In particular, Netanyahu will be dependent on a Trump White House to shield him from arrest and prosecution at the international criminal court as well as maintaining US military assistance to Israel.

The extent of Trump’s interest in Israel and Netanyahu – beyond his loud insistence that he did not want to inherit the Gaza war – remains unclear, as does the way in which Israeli voters will internalise the events of the past 15 months of war when faced with the prospect of elections, early or otherwise.

“You know what’s written [in the agreement] and you know what was written in the previous proposals, the ones that we nearly settled on with Hamas,” an Israeli official told the newspaper Yedioth Ahronoth, summing up the feelings of many. “It’s appalling to think that we could have signed this so long ago,” said the official. “And it can’t be avoided – coupled with the happiness is the terrible thought that gnaws away at you relentlessly.”

The result of these converging pressures and uncertainties has been to push Netanyahu into declaring what many suspect is a manufactured crisis over the deal, accusing Hamas of reneging while also trying to suggest that Israel will return to fighting in the deal’s second phase.

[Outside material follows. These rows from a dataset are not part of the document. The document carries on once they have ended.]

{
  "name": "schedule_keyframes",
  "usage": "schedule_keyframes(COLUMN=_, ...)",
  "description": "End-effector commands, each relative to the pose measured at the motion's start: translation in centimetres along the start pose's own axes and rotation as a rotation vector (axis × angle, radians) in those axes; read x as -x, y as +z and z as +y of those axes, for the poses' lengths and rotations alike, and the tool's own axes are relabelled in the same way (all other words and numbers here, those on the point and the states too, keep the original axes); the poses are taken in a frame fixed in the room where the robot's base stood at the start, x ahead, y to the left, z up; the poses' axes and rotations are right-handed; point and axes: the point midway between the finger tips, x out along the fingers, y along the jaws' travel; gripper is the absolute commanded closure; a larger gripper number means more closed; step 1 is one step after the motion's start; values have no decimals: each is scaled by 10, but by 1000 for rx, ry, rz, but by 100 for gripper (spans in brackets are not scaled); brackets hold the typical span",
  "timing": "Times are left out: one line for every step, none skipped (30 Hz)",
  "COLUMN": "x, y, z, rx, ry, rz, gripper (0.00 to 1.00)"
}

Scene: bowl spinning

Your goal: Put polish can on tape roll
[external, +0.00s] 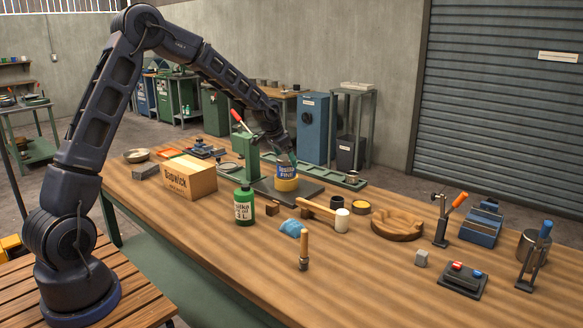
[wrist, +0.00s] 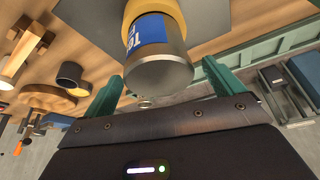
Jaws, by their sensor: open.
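The polish can (external: 286,171) has a blue label and stands upright on the yellow tape roll (external: 286,185), touching it. The roll lies flat on a dark plate (external: 262,190) on the bench. In the wrist view the can (wrist: 158,62) shows its silver end close to me, with the yellow roll (wrist: 150,12) beyond it. My gripper (external: 291,157) is just above and beside the can. Its green fingers (wrist: 163,72) are apart, one on each side of the can's near end; no grip on it shows.
A green press stand (external: 252,152) with a red-handled lever rises just left of the can. The bench front is mostly clear.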

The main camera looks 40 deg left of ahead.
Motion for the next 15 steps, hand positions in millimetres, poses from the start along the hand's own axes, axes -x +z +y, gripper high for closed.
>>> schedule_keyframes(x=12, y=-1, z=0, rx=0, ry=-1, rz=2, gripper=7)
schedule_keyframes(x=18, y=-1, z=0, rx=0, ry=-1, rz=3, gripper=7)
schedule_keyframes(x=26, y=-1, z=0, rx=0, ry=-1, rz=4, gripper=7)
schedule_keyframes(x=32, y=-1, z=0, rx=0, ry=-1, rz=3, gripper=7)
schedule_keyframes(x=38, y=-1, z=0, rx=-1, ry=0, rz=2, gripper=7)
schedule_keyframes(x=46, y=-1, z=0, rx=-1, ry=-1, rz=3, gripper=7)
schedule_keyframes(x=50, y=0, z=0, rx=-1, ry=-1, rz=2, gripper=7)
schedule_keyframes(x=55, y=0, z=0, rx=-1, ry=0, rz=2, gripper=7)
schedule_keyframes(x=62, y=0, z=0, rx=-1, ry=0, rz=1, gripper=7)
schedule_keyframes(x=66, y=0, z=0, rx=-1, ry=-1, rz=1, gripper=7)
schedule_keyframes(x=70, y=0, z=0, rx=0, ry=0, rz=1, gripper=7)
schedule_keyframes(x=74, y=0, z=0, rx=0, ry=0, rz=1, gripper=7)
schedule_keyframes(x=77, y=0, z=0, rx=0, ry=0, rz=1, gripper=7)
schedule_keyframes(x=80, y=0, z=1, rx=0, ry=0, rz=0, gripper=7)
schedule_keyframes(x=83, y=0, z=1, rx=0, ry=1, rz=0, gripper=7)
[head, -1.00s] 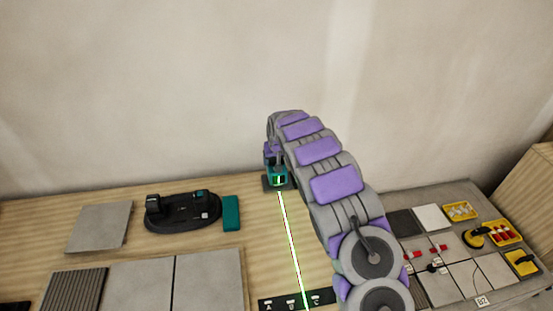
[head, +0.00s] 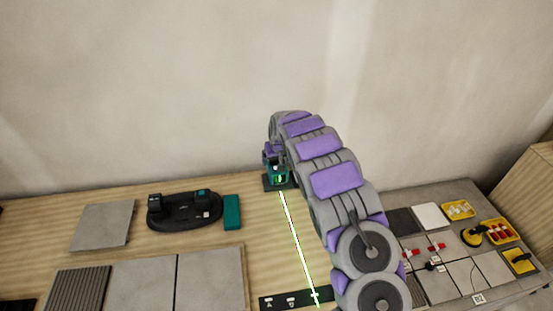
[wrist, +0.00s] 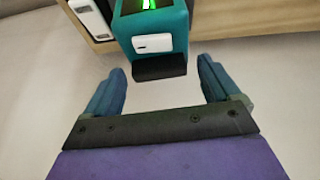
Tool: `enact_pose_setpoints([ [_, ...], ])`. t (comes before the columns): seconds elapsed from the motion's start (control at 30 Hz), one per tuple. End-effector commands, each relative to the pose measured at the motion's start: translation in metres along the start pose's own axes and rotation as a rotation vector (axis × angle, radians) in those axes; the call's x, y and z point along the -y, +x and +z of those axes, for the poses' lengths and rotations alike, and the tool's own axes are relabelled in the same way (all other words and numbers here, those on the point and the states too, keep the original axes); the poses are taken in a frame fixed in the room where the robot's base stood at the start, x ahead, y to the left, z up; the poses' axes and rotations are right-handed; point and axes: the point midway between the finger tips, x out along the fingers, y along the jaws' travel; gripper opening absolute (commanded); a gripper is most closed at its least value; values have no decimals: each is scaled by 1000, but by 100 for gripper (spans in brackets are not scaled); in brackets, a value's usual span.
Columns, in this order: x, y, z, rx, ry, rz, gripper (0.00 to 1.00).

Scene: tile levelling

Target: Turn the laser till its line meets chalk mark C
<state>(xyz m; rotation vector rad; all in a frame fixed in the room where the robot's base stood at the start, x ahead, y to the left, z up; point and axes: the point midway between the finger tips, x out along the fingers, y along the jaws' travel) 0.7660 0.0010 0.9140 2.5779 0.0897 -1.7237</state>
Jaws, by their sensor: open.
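The teal laser (head: 278,172) stands on the wooden bench near the wall, and its green line (head: 299,243) runs down to the black strip (head: 277,303) with the chalk marks. The line crosses the strip at its right part, over the spot of mark C (head: 316,296), whose letter is obscured by the glow. Marks A and B show to its left. In the wrist view the laser (wrist: 152,35) has a white panel and a dark lower part. My gripper (wrist: 162,78) is open, its blue fingers spread either side of the laser's dark end, with gaps on both sides.
A black cradle (head: 184,210) and a teal block (head: 231,212) lie left of the laser. Grey tiles (head: 210,278) fill the front left. A tiled side bench (head: 450,262) with yellow trays (head: 497,230) stands right, partly behind my arm.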

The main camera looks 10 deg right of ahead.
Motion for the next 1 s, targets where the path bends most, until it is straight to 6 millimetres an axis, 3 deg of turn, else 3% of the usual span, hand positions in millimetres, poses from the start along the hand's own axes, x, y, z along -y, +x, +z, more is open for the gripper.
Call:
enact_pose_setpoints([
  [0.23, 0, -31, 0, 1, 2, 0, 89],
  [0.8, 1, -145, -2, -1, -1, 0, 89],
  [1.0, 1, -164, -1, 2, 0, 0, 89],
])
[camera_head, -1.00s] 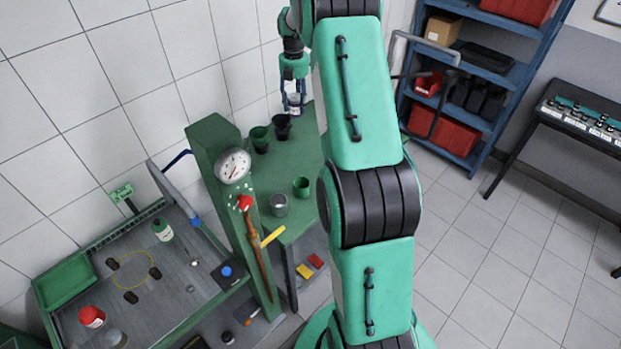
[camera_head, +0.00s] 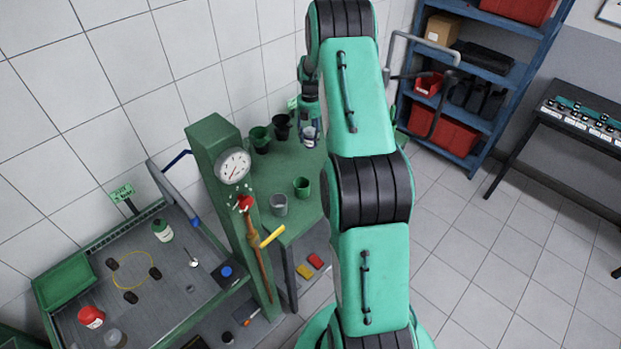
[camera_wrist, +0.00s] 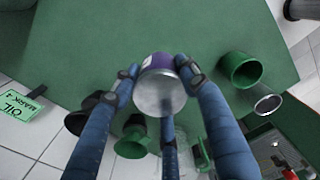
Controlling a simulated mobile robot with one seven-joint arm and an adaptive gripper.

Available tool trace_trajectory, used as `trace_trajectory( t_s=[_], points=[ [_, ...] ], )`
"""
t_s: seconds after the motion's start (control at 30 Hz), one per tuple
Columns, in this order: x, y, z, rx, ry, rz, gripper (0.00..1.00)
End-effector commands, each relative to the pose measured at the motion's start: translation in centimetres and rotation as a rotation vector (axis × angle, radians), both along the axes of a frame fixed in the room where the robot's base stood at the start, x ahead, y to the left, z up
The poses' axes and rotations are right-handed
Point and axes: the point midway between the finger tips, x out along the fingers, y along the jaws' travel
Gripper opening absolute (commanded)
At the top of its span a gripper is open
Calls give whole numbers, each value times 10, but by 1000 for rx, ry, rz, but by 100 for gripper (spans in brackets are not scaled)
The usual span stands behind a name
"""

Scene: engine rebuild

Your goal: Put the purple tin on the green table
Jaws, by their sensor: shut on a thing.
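My gripper (camera_head: 309,128) is over the back right part of the green table (camera_head: 268,180) in the head view. It is shut on a small tin (camera_head: 309,138). In the wrist view my gripper's blue fingers (camera_wrist: 160,90) close around the tin (camera_wrist: 161,92), which shows a pale grey round end and a dark purple side. The green table top (camera_wrist: 200,30) lies behind it in that view. I cannot tell whether the tin touches the table or hangs just above it.
On the table stand a green cup (camera_head: 260,140), a black cup (camera_head: 282,127), a small green cup (camera_head: 302,187) and a grey cup (camera_head: 279,205). A green press column with a gauge (camera_head: 234,166) rises at the table's left. An oil sign (camera_wrist: 20,112) shows beside the table.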

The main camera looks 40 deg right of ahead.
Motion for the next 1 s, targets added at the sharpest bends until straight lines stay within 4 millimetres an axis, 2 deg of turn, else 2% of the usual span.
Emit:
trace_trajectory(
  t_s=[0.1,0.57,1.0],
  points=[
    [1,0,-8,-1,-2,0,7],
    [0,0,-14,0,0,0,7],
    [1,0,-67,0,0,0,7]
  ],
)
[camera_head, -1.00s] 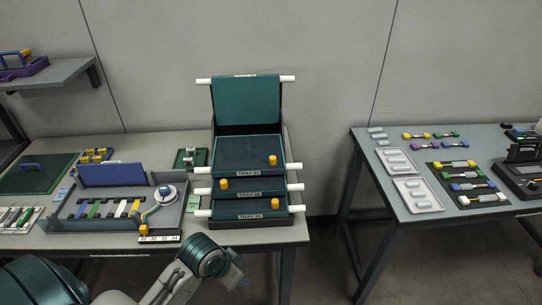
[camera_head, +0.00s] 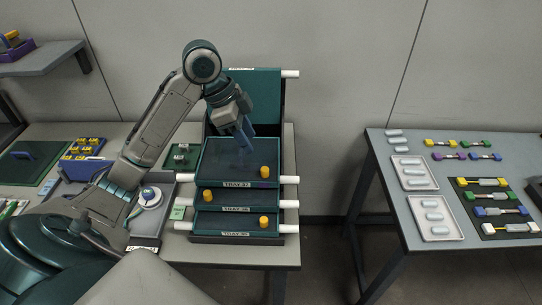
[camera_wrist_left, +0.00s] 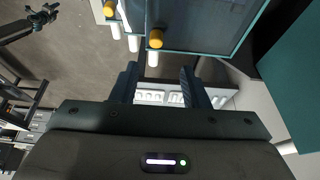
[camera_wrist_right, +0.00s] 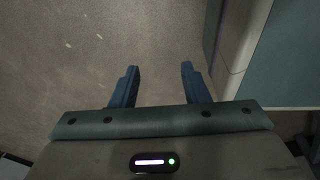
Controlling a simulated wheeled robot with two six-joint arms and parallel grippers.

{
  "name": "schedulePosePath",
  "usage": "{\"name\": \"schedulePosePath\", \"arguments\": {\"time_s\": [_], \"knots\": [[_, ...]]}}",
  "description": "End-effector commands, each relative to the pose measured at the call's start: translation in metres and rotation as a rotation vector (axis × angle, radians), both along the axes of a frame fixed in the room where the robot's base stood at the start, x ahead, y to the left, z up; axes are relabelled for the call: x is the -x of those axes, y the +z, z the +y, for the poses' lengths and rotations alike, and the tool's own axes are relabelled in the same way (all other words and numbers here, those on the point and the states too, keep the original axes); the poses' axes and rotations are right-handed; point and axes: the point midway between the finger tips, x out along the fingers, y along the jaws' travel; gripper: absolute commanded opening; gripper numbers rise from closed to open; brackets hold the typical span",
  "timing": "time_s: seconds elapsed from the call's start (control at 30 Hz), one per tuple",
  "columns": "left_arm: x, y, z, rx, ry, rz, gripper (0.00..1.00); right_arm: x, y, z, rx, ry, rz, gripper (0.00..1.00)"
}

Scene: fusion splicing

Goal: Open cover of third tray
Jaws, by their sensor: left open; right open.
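A stack of dark green trays stands on the left table. Its top panel (camera_head: 262,92) is raised upright at the back. Below it are an upper tray (camera_head: 222,158), a middle tray (camera_head: 222,197) and a lower tray (camera_head: 215,222), stepped toward the front. Each has a yellow knob, and white rods stick out at the sides. My left gripper (camera_head: 246,138) is open and hangs above the upper tray's surface, apart from its yellow knob (camera_head: 263,172). In the left wrist view its fingers (camera_wrist_left: 158,72) are empty. My right gripper (camera_wrist_right: 158,70) is open and empty.
My left arm hides much of the splicing tray and left table. A white spool (camera_head: 150,198) sits left of the stack. The right table (camera_head: 395,183) holds white trays and colored connectors. A floor gap separates the tables. The right wrist view shows mostly bare floor.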

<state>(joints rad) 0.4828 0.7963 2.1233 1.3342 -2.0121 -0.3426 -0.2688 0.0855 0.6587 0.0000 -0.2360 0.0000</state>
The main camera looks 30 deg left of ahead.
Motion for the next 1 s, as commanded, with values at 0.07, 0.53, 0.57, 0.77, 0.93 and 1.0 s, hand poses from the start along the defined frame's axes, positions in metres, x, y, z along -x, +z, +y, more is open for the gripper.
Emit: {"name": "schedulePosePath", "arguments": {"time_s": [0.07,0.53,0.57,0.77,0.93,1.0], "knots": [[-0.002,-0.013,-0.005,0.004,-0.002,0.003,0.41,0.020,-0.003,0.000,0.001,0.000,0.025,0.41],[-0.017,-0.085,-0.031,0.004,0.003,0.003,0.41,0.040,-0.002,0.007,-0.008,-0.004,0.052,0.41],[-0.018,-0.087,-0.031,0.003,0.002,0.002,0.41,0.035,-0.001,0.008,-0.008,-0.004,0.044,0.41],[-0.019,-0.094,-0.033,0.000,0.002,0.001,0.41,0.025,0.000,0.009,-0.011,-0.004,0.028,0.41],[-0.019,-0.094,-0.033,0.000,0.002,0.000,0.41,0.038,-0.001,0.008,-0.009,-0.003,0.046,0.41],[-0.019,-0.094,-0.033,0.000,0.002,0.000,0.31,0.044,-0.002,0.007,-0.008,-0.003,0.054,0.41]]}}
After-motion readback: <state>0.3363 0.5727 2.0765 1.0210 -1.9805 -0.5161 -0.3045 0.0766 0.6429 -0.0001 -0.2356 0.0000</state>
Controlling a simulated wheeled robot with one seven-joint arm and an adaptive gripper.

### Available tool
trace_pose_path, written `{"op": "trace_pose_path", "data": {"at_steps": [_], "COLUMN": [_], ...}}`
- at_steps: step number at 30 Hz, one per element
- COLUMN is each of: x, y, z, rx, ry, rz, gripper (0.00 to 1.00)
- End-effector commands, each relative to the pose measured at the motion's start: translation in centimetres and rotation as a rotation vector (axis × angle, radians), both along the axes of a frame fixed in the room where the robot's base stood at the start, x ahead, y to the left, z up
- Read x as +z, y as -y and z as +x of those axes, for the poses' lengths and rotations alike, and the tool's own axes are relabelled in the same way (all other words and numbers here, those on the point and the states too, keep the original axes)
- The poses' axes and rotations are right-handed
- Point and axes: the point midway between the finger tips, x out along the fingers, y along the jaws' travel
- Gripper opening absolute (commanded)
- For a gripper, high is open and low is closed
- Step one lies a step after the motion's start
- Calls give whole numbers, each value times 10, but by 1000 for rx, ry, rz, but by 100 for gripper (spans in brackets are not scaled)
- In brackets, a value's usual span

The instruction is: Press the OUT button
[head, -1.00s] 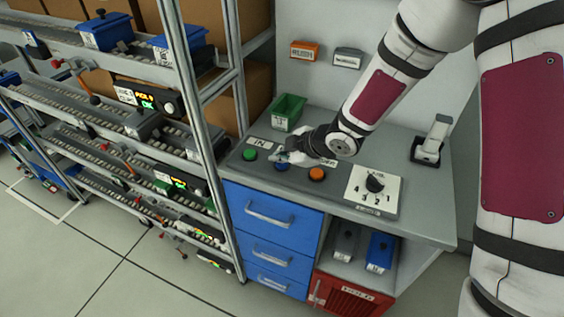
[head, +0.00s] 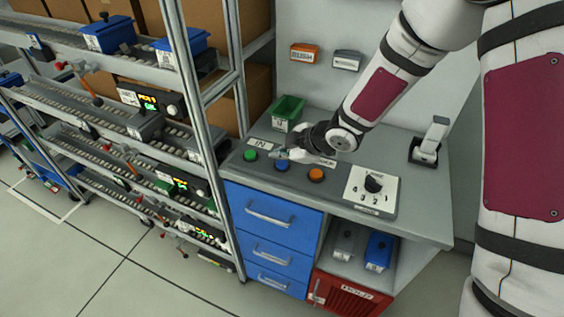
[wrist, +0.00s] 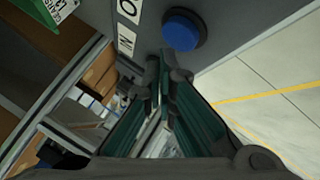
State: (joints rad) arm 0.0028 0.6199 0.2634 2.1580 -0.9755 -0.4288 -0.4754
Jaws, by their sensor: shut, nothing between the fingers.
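The blue button (head: 282,165) sits in the middle of a row of three on the grey control panel, between the green button (head: 250,155) and the orange button (head: 316,175). In the wrist view the blue button (wrist: 183,30) is just beyond my fingertips, beside a white label (wrist: 130,10) whose visible letter looks like O; the rest is cut off. The green button's label (head: 260,144) reads IN. My gripper (head: 281,154) is shut and empty, just above and behind the blue button, seemingly apart from it. Its closed fingertips (wrist: 165,58) show in the wrist view.
A rotary knob (head: 373,184) with numbers is at the panel's right. A green bin (head: 287,112) stands behind the panel, and a grey stand (head: 430,140) at the right. A shelf rack (head: 205,110) rises close on the left.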

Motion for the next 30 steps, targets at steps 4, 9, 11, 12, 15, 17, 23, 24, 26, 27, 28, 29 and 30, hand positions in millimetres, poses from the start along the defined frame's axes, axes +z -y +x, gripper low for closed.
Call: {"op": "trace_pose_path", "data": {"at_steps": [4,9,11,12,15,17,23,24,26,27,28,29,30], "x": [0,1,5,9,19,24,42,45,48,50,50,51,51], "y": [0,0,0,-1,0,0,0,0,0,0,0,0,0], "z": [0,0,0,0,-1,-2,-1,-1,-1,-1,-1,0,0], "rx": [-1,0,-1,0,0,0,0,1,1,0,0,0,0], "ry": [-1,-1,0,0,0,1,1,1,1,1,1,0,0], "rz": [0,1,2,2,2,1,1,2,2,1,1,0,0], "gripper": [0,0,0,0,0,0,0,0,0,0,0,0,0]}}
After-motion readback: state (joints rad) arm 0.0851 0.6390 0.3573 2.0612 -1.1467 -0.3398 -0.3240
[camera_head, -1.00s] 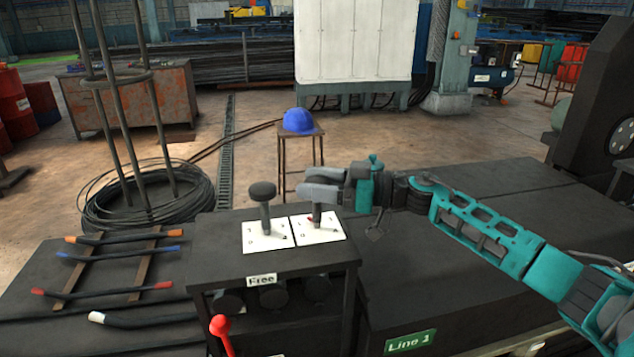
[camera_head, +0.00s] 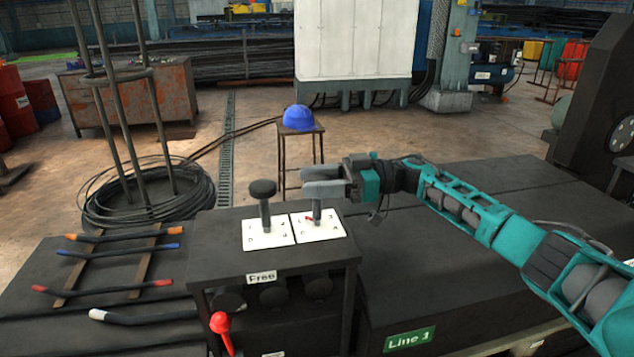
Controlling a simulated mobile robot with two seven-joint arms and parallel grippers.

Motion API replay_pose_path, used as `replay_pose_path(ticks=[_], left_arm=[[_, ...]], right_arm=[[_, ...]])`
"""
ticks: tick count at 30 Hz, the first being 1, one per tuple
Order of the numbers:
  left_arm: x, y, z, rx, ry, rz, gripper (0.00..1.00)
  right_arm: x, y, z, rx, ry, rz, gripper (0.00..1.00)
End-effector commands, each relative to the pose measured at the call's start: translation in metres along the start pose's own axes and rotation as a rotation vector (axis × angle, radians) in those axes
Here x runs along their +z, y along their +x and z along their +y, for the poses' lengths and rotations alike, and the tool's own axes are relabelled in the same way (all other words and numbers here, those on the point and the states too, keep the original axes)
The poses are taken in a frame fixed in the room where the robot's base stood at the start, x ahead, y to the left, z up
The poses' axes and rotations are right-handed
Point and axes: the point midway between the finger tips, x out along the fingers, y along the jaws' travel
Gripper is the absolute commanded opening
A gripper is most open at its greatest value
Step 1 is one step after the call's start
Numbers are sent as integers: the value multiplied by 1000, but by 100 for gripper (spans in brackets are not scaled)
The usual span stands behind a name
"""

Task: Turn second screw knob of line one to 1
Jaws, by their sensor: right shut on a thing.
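Two white dial plates lie side by side on a black stand (camera_head: 230,262). The left plate (camera_head: 279,238) carries a dark round-topped screw knob (camera_head: 263,193) that stands upright and free. The right plate (camera_head: 331,231) carries the second knob (camera_head: 317,212); its stem and a small red mark at its foot show, and its top is hidden by my right gripper (camera_head: 318,182). My right gripper comes in from the right and is shut on this second knob. The plate numbers are too small to read surely. My left gripper is not in view.
A green "Line 1" sign (camera_head: 410,340) is on the black housing at right. A "Free" label (camera_head: 261,277) and a red-knobbed lever (camera_head: 220,324) are at the stand's front. Coloured-tip bars (camera_head: 120,252) lie at left. A blue helmet (camera_head: 298,118) sits on a stool behind.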

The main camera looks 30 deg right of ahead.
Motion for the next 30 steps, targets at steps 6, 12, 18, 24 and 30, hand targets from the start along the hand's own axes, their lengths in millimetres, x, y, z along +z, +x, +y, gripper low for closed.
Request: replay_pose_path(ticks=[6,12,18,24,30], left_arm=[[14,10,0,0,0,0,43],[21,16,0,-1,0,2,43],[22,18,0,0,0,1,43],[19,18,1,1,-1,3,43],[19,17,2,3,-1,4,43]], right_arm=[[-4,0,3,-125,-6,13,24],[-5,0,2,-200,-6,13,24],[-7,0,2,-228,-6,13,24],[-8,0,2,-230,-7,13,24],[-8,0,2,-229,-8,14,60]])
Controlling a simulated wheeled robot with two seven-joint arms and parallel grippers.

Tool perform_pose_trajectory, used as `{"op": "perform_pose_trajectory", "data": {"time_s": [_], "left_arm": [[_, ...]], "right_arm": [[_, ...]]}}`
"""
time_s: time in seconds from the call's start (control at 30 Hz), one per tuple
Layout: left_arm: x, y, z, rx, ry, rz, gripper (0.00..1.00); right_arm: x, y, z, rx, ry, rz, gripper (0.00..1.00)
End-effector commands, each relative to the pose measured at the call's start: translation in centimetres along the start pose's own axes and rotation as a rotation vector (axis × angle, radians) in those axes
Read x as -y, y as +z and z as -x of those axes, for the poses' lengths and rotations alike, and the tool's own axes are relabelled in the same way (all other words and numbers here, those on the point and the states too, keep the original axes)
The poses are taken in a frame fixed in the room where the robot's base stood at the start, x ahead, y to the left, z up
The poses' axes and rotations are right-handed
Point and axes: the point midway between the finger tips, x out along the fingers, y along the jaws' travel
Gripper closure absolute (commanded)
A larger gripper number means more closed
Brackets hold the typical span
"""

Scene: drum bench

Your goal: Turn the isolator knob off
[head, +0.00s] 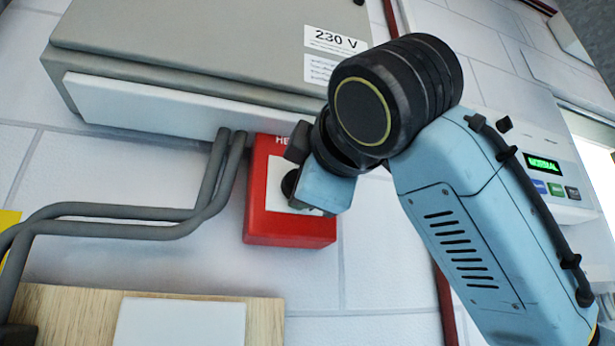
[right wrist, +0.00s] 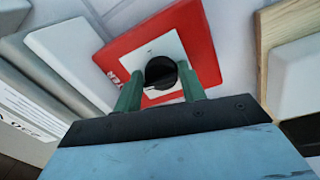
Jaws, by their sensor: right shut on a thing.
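The isolator is a red box (head: 290,228) with a white face plate, fixed to the wall below a grey cabinet. Its black round knob (head: 289,183) is partly hidden by my right gripper in the head view. In the right wrist view the knob (right wrist: 160,73) sits on the white plate between the two green fingers of my right gripper (right wrist: 160,88). The right gripper is shut on the knob, one finger on each side. The knob's pointer position is hard to read. My left gripper is not in view.
A grey cabinet (head: 200,45) with a 230 V label hangs just above the red box. Grey conduits (head: 120,218) run to its left. A wooden board (head: 265,318) is below. A panel with a green NORMAL display (head: 542,164) is at right.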

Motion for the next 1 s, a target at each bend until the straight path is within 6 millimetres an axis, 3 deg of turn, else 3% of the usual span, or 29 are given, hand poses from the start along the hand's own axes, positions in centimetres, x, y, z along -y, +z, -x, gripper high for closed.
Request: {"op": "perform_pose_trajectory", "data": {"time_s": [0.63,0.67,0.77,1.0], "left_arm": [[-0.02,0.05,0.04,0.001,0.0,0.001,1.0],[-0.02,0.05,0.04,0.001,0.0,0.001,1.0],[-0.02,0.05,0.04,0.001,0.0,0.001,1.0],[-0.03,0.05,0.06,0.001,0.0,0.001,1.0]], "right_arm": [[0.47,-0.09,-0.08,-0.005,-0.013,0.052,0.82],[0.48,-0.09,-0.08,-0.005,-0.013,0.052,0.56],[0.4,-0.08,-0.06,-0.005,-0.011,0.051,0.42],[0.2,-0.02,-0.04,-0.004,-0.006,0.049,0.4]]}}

This “version of the deal”, Haaretz’s Amir Tibon wrote, “appears in statements and briefings published by Netanyahu’s office and his media loyalists where phase two of the deal is a dead letter, and Israel is hell-bent on renewing the war after the completion of phase one, even at the cost of sacrificing its male hostages [still remaining in Gaza after phase one]”.

What will have occurred to many observers is that it has been precisely this concern that has been worrying Hamas’s negotiators, who signed up to the deal all the same.

If one thing is clear it is that – intentionally or otherwise – Netanyahu’s behaviour bodes ill for a deal that relies on new negotiations to begin during the first phase, ahead of any second phase.

There is concern that the phased approach builds in the risk of failure at every subsequent turn. Even if the Israeli cabinet signs off on the deal, it appears it may not be the last word.